Max Bense, “O ensaio e sua prosa”
1.
Ledo engano:
poucas expressões idiomáticas são tão assertivas em seu acoplamento de
contrários. O descaminho que conduz ao encontro com o novo é a vereda do sábio
e “Os sábios só falam do que conhecem”. O logro de Leda por Júpiter
transformado em cisne, eternizado no quadro perdido de Leonardo, deu à luz
figuras de primazia nos mitos gregos: Cástor, Pólux, Clitemnestra e Helena,
aquela cuja beleza – topos do engano clássico – raptada moveu o exército grego
às plagas de Ílion, pondo em marcha a literatura ocidental.
*
Para a
teologia cristã, o ledo engano irmana-se à felix culpa, engastada por Eva, cujo
ouvido cede ao verbo melífluo do ínfero anjo. A queda que demanda expiação
potencializa-se em símbolo na entrega apaixonada dos mártires, em gozo profundo
de um amor maior, vincado pelo sangue que fertiliza a terra.
*
Na
confluência dos rios que irrigaram o solo da literatura do Ocidente – a
nascente greco-latina e a foz judaico-cristã – Erich Auerbach desvelou o que há
muito se ocultara: a sublimidade do cotidiano como matriz de um realismo
progressivo, alçada à forma. Momento iniciático: o Novo Testamento e seu herói,
o Jesus evangélico, pedra que os construtores rejeitaram e que sabiamente nos
adverte: “A candeia do corpo é o olho. Se o teu olho for simples todo o seu
corpo será luminoso”. Simples (haploûs) aqui é o que não se deixa adulterar
pela imago mundi, vendo através das aparências. Lição preciosa, que ainda nos
cabe.
2.
Trompe
l’oeil, expressão francesa, é uma técnica artística pictórica que, amparada no
conceito de perspectiva que ganha novos ares no período renascentista, promove
uma ilusão ótica em que formas bidimensionais semelham ter três dimensões. Para
além de seus efeitos específicos, entre os quais se inclui a sensação de
alargamento ótico dos espaços – ver, por exemplo, o belo trabalho de Antonio
Correggio no domo da Catedral de Parma, em que a Ascensão da Virgem ganha foros
de live action pela impressão de continuidade entre o domo e o céu –, sua
eficácia radica, como em qualquer procedimento artístico que permanece, na
representação mimética de uma experiência humana fundamental.
*
A propensão
do olho ao engano é explorada pelas mais diversas modalidades de arte, do
mágico de rua ao fotógrafo que, em situações sociais de tensão, se vê obrigado
a manter um olho no visor e outro no entorno. Se, em arte, o engano é
deliberado, por processos complexos de edição e ocultamento, na vida que corre,
pode ser experiência desnaturalizadora. A confusão infantil entre uma flor e
uma lagarta, o tocar aquilo que se julga conhecer, traz em si todo um novo
universo de sensações, muitas vezes mediado pela dor. A incapacidade inicial de
distinguir – distingo, verbo dileto de Montaigne – ganha renovado matiz pelo esgarçamento
dos sentidos.
*
O alargar-se,
no entanto, é confrangido pelo contexto em que o eu da experiência se insere.

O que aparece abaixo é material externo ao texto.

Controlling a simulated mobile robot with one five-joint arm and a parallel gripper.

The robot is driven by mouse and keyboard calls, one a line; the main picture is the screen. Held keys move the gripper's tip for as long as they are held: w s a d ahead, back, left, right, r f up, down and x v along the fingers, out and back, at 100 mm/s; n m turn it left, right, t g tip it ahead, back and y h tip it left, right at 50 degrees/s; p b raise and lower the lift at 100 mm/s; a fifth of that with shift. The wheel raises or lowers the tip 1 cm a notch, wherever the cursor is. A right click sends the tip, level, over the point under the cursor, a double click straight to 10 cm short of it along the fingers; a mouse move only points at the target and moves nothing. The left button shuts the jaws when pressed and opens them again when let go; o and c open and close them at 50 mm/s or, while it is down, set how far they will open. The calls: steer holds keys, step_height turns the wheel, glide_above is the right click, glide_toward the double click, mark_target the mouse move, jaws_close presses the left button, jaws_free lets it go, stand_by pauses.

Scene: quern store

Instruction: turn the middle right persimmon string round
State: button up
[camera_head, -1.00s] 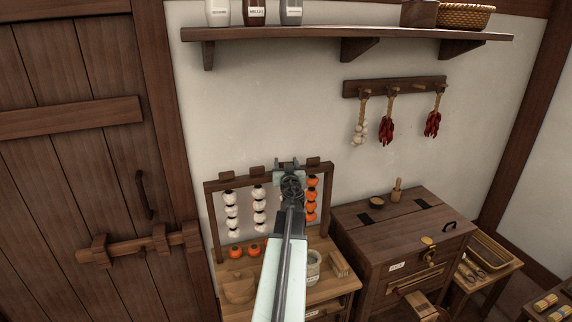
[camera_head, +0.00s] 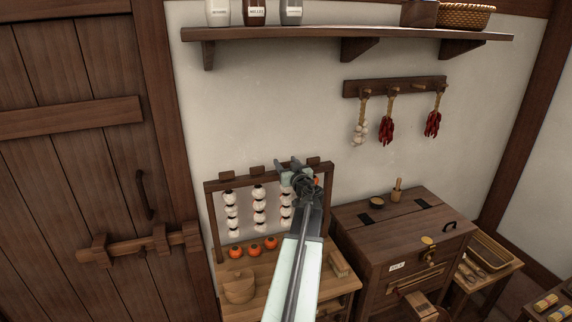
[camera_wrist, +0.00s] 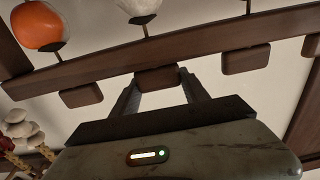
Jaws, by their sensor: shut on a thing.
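The dark wooden rack (camera_head: 211,215) stands against the wall with persimmon strings hanging from its top bar. The middle right string (camera_head: 286,211) shows white fruits, partly hidden by my arm; one white fruit of it (camera_wrist: 138,8) shows in the wrist view. My gripper (camera_head: 287,163) is at the bar above this string. In the wrist view my gripper (camera_wrist: 157,79) is shut on the wooden tab (camera_wrist: 157,77) in line with that string. The right string shows orange (camera_wrist: 38,27) in the wrist view and is mostly hidden in the head view.
Two white strings (camera_head: 259,204) hang on the left. Several tabs, such as one (camera_wrist: 246,59), line the bar. Orange persimmons (camera_head: 254,249) and a round wooden box (camera_head: 240,287) are on the table below. A dark chest (camera_head: 400,230) stands to the right.

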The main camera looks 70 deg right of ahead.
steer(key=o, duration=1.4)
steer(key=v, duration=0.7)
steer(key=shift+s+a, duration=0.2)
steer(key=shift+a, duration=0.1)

Em estudo fundamental presente em seu livro Arte e ilusão, Ernst Gombrich
mostra, a partir da comparação entre dois quadros que retratam uma mesma
paisagem, o quanto seus resultados se atrelam ao previamente conhecido dos
pintores, isto é, ao seu contexto formativo.
Em certa medida, o mesmo se dá com a linguagem: ao nascer, todas as
possibilidades sonoras nos são factíveis; uma vez que determinadas maneiras de
pensar e produzir cadeias sonoras são introjetadas, certas consoantes e nuanças
vocálicas tornam-se irreproduzíveis.
*
Sabatina-se
o olho ao mirar uma foto premiada. As interpretações que se podem elucubrar a
partir disso são inúmeras, mas, pela ação coercitiva do caldo cultural, parece
haver sempre uma tendência a associar tais fotos com crises históricas
profundas, em que um agrupamento de homens (ao fundo) e mulheres (à frente, sob
véus) em campo aberto, coercitivamente se projeta como a de um grupo de
refugiados em marcha perigosa. O olhar esquivo de uma única menina, branca, sem
véu, que quase nos encara, parece reforçar a dimensão de mudança repentina,
viagem indesejada, que não se entende, mas teme. Teria ela tocado sua lagarta?
*
Reverso da
medalha é, também, o deletério efeito da cristalização interpretativa. Uma vez clarificada
sua imanência ao contexto, torna-se praticamente impossível reler a foto sob
viés distinto, sendo este, inclusive, um interessante teste diante da
insuspeitada conformação de nossas disposições hermenêuticas.
3.
O exemplo
mais fragoroso na literatura brasileira parece ser a disputa exegética sobre Dom
Casmurro:
i) Programático
ou não, o engano dá-se no romance “pelos olhos de cigana oblíqua e dissimulada”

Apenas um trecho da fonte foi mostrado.